The US election from an expat’s perspective

trumpI was invited to write this piece on the morning of 9 November, when the election result was still unknown.

I had visions – no, fantasies! – of writing about what it felt like to have the first female President.

The result feels like a ‘sucker punch’ that has knocked the wind out of me. And the taste of humble pie is not sweet.

As someone who spent the Reagan years becoming apoplectic every time I opened my New York Times, this result is truly disheartening. And I’m speechless.

I asked one of my Canadian colleagues about where to even begin. She said “well, you could start with ‘Sorry!’”

I have had the privilege of living in Australia since 1988, and as a dual citizen since 1992. I love it here mainly because of the people.

Life here is different – to begin with, those who are fortunate to be in permanent employment are entitled to four weeks annual leave. In the US employees are generally expected to work for an entire year before taking the one week of annual leave they will receive. Generally you have to work for five years before you reach four weeks’ annual leave. No wonder people are so stressed!

Health insurance is tied to your job (if you have one) and, until the recent ObamaCare initiative, those who lost their jobs, even through no fault of their own, also lost their insurance. This is a serious problem in a country where the cost of health care is very high.

Some of the most disgruntled Donald Trump supporters are manufacturing workers from the automotive industry who enjoyed great benefits thanks to a strong union, until the jobs dried up.

The reach of the United Auto Workers union extended to my administrative role at Columbia University, where we were all members of their District 65, so I have enjoyed some of those benefits myself. When jobs with such benefits disappear, anger is understandable.

Many ‘white collar’ professionals also lost their jobs during the GFC. Some spent years out of work, only to find a way back in at a position of lower pay and status. They are angry too.

And now the other half of the country is angry and many are protesting the election result. Yet so many did not ‘get out and vote.’ That’s the scary part.

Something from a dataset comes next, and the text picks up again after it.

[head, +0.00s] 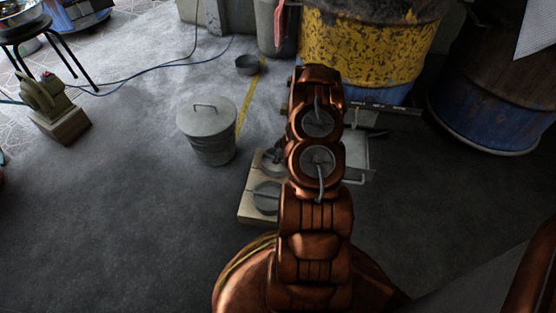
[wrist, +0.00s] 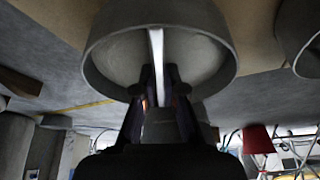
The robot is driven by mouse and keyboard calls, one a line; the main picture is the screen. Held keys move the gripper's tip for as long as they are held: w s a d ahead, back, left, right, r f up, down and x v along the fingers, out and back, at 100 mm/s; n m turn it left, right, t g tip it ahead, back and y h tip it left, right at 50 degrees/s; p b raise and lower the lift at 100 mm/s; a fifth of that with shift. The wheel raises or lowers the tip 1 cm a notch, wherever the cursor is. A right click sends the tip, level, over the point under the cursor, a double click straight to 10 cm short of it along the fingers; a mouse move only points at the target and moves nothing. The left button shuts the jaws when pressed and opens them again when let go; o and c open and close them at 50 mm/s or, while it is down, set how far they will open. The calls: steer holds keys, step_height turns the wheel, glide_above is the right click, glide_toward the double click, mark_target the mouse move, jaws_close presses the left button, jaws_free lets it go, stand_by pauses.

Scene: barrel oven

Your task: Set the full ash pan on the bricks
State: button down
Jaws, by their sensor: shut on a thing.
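My gripper (wrist: 155,98) is shut on the pale bar across a round grey metal piece (wrist: 110,60) with a raised rim. This piece hangs over or rests on a beige slab; I cannot tell which. In the head view my arm hides the gripper. A grey tray-like pan (head: 355,153) with a handle at its front lies on the floor right of my arm, partly hidden; it may be the ash pan, and its contents cannot be made out. I cannot pick out the bricks with certainty.
The beige slab (head: 248,208) bears another round grey piece (head: 266,197) with a bar. A lidded metal bin (head: 207,135) stands left of it. A yellow and blue barrel (head: 365,45) stands behind. A green machine (head: 43,97) is far left. The front-left floor is clear.

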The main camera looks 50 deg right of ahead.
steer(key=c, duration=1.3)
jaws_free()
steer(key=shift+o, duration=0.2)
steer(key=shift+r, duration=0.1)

Voting is compulsory in Australia. We still get our ‘clunkers’ but most people make an effort to keep up with what is going on. The system is far from perfect but at least it’s sane.

Ironically, my fellow Americans would rail at the thought of compulsory voting because it would impinge on their freedom.

Personally I have tried (very hard) to refrain from engaging in personal attacks about the appearance of a candidate, or their family, or issues that are not relevant to governing the country.

But I have been shocked and, as my sister says, ‘shaken to the core’ by the behaviour of Americans toward one another during this long and sorry tale.

Why did it come down to a choice between two candidates who both have the unfortunate effect of polarising public opinion and distracting the electorate from the main issues?

And how did the one with no experience in holding public office manage to defeat the one with extensive experience? Commentators have had much to say about this, but at the end of the day it just goes to show ‘anyone can be President!’

My father has been writing poetry on Facebook throughout the campaign. Each poem ends with “God bless America – please!”

The country is hurting, and people don’t know what to believe anymore.

There was a spiritual issue at the heart of the election campaign, and neither candidate was going to be the Messiah. The passions that underlie the angry behaviour need to be redirected into some form of constructive engagement that will allow the country to flourish and wounds to heal.

I hope this election result will galvanise people into taking a more active part in resistance: writing letters to their local representative, standing with the vulnerable, participating in demonstrations, actively seeking peace in their own relationships, holding fast to that which is good, and turning the tide at the grassroots level.

It’s only politics. It will last for a season and the pendulum will swing back. It has happened before and it will happen again. I take heart that the younger generation – my children and their friends – are much more accepting of difference as they grow up in one of the most successfully multicultural places in the world.